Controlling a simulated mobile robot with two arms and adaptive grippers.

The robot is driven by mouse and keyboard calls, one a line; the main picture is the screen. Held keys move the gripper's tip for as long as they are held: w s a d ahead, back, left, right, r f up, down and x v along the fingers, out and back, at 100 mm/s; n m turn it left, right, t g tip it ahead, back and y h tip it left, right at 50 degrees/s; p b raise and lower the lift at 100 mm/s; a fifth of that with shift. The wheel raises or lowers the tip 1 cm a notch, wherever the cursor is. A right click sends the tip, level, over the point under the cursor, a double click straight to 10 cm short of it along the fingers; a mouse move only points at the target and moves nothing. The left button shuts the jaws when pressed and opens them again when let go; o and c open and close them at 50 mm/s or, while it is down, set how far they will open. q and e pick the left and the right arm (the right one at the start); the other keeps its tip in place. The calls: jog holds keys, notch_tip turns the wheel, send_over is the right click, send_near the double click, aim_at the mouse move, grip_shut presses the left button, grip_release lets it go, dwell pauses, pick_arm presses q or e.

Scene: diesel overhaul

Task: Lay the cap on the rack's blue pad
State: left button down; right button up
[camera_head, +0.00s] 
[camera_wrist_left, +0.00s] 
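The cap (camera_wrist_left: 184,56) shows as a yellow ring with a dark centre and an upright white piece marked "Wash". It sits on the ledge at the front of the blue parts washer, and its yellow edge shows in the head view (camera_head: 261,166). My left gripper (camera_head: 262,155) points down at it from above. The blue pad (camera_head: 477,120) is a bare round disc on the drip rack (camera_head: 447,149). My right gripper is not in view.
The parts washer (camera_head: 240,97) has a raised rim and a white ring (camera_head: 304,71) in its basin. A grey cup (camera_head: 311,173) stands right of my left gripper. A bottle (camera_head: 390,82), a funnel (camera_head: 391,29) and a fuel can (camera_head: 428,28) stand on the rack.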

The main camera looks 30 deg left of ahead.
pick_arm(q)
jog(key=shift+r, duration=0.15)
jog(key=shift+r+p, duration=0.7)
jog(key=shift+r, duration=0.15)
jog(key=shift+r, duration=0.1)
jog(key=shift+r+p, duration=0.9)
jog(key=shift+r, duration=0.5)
○ ○ ○ ○
### THE PROBLEM
Lines containing the word "button" are to be counted in the listing; state their number alone.

### WORKED ANSWER
2